The Monkey Cage, via Mark Thoma
Does Inequality Make People More Conservative?
Yes, according to some new research (pdf) from Nathan Kelly and Peter Enns. They rely on a a yearly measure of “policy mood” from 1952-2006. This is an omnibus summary of the public’s ideological leaning, liberal to conservative. (See the graph and corresponding Excel file at Jim Stimson’s homepage.) They also draw on a specific measure of the public’s support for welfare. The question is whether and how both measures respond to inequality.
Their first main finding: increases in inequality are associated with a conservative shift in mood and increasing opposition to welfare. (For more on why this would be true, see this paper (pdf) by Roland Benabou.)
Their second main finding: increases in inequality are associated with a conservative shift among both the wealthy and the poor.
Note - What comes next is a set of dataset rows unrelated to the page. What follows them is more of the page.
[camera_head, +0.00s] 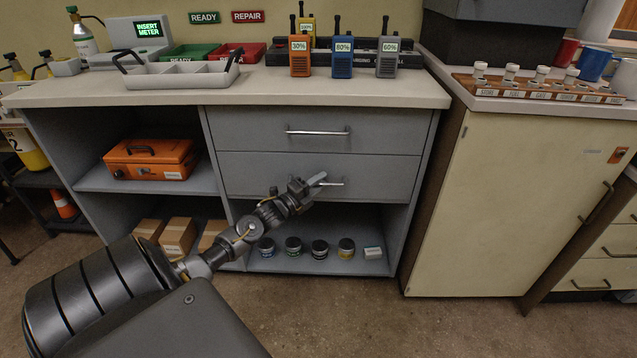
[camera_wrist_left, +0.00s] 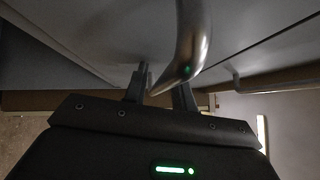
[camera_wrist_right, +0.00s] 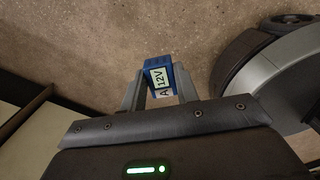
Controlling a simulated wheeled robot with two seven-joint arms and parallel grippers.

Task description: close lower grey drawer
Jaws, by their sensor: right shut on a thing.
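The lower grey drawer (camera_head: 240,175) sits under the upper drawer in the grey console, and its front looks flush or nearly flush with the one above. Its bar handle (camera_head: 332,184) is partly hidden by my left gripper (camera_head: 312,184). In the left wrist view the curved metal handle (camera_wrist_left: 193,40) runs down between the left gripper's fingers (camera_wrist_left: 162,88), which stand apart around it; contact is unclear. My right gripper (camera_wrist_right: 160,92) shows only in its wrist view, shut on a blue block (camera_wrist_right: 158,64) labelled 12V, above the floor.
The upper drawer (camera_head: 260,130) looks shut. Below the lower drawer is an open shelf (camera_head: 320,262) with several small jars. An orange case (camera_head: 150,158) lies on the left shelf. A grey tray (camera_head: 175,78) and several radios stand on the counter. A cream cabinet (camera_head: 520,200) stands at right.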

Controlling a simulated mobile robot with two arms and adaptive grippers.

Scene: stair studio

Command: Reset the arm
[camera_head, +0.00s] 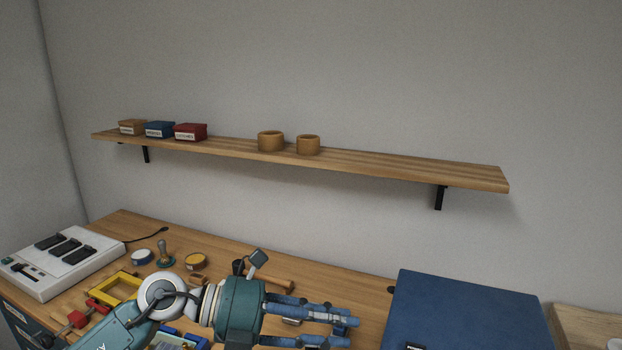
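My left arm comes in from the lower left and reaches to the right over the workbench. My left gripper (345,330) is at the lower middle, with its blue-grey fingers pointing right. The fingers look spread apart with a gap between them, and no object shows in the gap. It is above the bench top, left of the blue case. My right gripper is not in view.
A wooden wall shelf (400,168) holds small boxes (190,132) and two round wooden cups (270,141). The wooden bench (225,252) bears a white device (62,262), a yellow frame (118,288), a stamp (165,254), and a blue case (465,312) at right.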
One natural objection: perhaps some citizens, and especially poorer citizens, just do not realize that inequality has increased. But the third main finding contradicts this: over time, the poor are actually more likely to perceive increased inequality than do the wealthy.
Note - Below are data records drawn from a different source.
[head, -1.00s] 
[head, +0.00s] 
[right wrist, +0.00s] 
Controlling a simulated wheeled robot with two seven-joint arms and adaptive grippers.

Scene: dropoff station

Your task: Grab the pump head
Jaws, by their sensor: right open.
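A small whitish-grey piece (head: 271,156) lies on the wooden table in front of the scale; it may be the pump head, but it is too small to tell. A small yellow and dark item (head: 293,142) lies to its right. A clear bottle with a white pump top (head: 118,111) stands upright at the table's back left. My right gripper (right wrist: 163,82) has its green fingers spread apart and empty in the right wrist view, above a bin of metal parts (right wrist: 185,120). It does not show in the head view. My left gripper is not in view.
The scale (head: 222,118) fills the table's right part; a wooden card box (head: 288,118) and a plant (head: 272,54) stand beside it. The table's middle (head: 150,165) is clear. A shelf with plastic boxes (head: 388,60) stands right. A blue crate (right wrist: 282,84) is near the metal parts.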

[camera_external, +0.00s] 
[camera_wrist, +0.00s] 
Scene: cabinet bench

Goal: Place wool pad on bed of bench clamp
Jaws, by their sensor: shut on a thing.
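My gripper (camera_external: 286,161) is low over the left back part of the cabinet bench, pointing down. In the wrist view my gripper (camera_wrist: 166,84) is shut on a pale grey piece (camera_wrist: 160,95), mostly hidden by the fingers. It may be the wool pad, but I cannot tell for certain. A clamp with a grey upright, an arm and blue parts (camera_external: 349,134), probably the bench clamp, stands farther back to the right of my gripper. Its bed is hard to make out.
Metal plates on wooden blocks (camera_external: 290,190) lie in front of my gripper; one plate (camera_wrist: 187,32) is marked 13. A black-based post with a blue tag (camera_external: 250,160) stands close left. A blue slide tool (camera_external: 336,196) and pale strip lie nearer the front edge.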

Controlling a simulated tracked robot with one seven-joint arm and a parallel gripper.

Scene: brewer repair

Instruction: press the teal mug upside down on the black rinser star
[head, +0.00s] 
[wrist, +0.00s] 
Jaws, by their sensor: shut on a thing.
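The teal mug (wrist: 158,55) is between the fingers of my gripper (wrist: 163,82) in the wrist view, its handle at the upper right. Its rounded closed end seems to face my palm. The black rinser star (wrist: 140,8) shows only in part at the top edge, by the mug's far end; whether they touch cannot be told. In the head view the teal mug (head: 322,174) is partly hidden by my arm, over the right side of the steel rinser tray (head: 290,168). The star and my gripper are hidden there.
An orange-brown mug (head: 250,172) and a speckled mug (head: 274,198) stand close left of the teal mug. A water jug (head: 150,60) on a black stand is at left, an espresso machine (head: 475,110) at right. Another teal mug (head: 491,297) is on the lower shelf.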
Kelly and Enns offer some further speculation on why, in particular, the rich and poor respond in parallel to rising inequality:
“Despite the fact that parallelism is not driven by lack of information about income inequality, we think it is possible that the way information about distributional outcomes is framed is important. This idea is rooted in Gilens’s …argument is that during good economic times news stories focus on individualism (enhancing opposition to welfare) and during bad economic times stories emphasize people being down on their luck (enhancing support for welfare).Given that rising inequality since the 1970s has been driven in large part by gains at the top of the income distribution, media frames over this period may have increasingly emphasized stories of individualism, thus generating a negative link between rising inequality and public opinion liberalism. The decline in inequality prior to the 1970s, by contrast, was driven primarily by increasing incomes at the bottom of the income distribution and may have generated stories emphasizing government’s role in education and job creation. This could explain why declining inequality up to the 1970s pushed public opinion in a liberal direction.”
See the paper for some further discussion and appropriate caveats.
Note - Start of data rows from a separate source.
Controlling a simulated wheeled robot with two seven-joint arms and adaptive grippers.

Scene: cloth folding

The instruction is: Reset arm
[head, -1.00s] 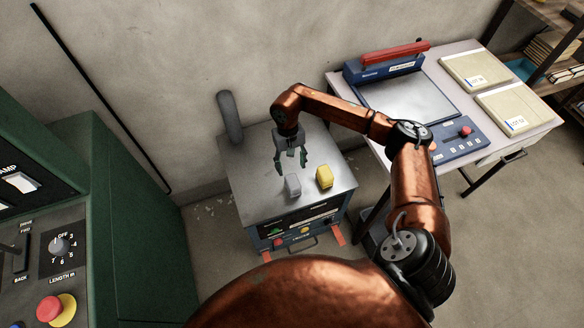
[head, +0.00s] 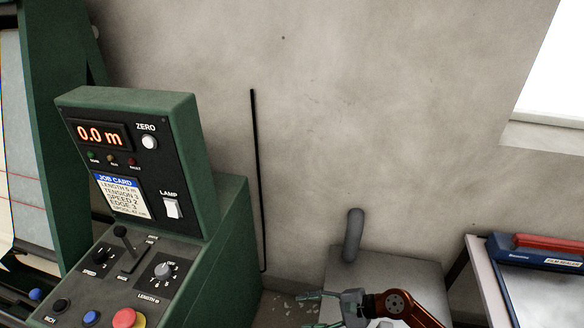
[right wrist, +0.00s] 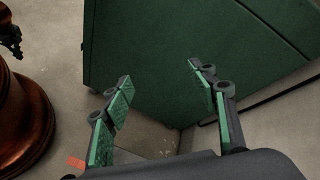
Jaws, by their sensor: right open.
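My right gripper (head: 312,309) is low in the head view, at the end of my copper arm, with its fingers pointing left. It is over the left edge of the grey-topped cabinet (head: 390,268). In the right wrist view the right gripper (right wrist: 160,76) has its two green-padded fingers spread wide with nothing between them. The plain green side of the machine (right wrist: 185,45) is beyond the fingertips. My left gripper is not seen in either view.
The green control console (head: 190,130) with display, knobs and buttons stands at left. A grey curved pipe (head: 353,235) rises behind the grey cabinet. A table (head: 481,270) with a blue, red-handled sealer (head: 535,252) is at right.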

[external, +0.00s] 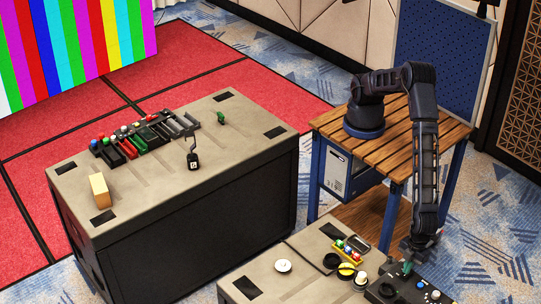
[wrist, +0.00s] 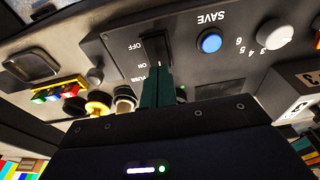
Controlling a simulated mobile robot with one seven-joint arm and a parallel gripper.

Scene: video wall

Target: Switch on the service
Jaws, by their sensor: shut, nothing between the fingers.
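A dark control panel (external: 427,297) lies on the near console at the lower right. It also fills the upper wrist view (wrist: 225,75), with upside-down lettering. A black switch (wrist: 155,46) stands beside the marks OFF and ON. My gripper (external: 407,268) points down at this panel. In the wrist view, my gripper's dark green fingers (wrist: 157,72) are together and empty, with their tips at the switch, close to the ON mark. I cannot tell whether they touch it. The fingers hide the switch's lower part, so its position is unclear.
A blue SAVE button (wrist: 209,43) and a white numbered dial (wrist: 276,36) sit beside the switch. A yellow button box (external: 346,253) and a yellow-black knob (external: 347,271) stand left of the panel. Another console (external: 240,111) stands further back, carrying several controls.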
I haven’t been able to look at the paper yet, but unlike Thoma the observed result doesn’t puzzle me, though it dismays me. It’s what I bemoaned here. The receipt of rents1 becomes its own vindication, above and beyond the ability to use those rents to directly buy influence. The greater the rents, the more self evident their justification becomes in the eyes of society. Why this is so I have no idea, especially since all those behavioural economics experiments (like the ultimatum game) keep throwing up pro-egalitarian results.
Still, I guess it’s reassuring on some level to know the myths that hustify inequality on this scale are not entirely fed to us by a cynical ruling class, we are more than capable of creating the myths ourselves.
1 and yes, inequality on the scale we see in a given society is rent. I’m yet to see any reasonable attempt to show that incomes tens and hundreds of times larger than others are associated with higher productivity of the same magnitude – most attempts seem to accept that great income is evidence in itself of greater productivity. Self vindication of rents.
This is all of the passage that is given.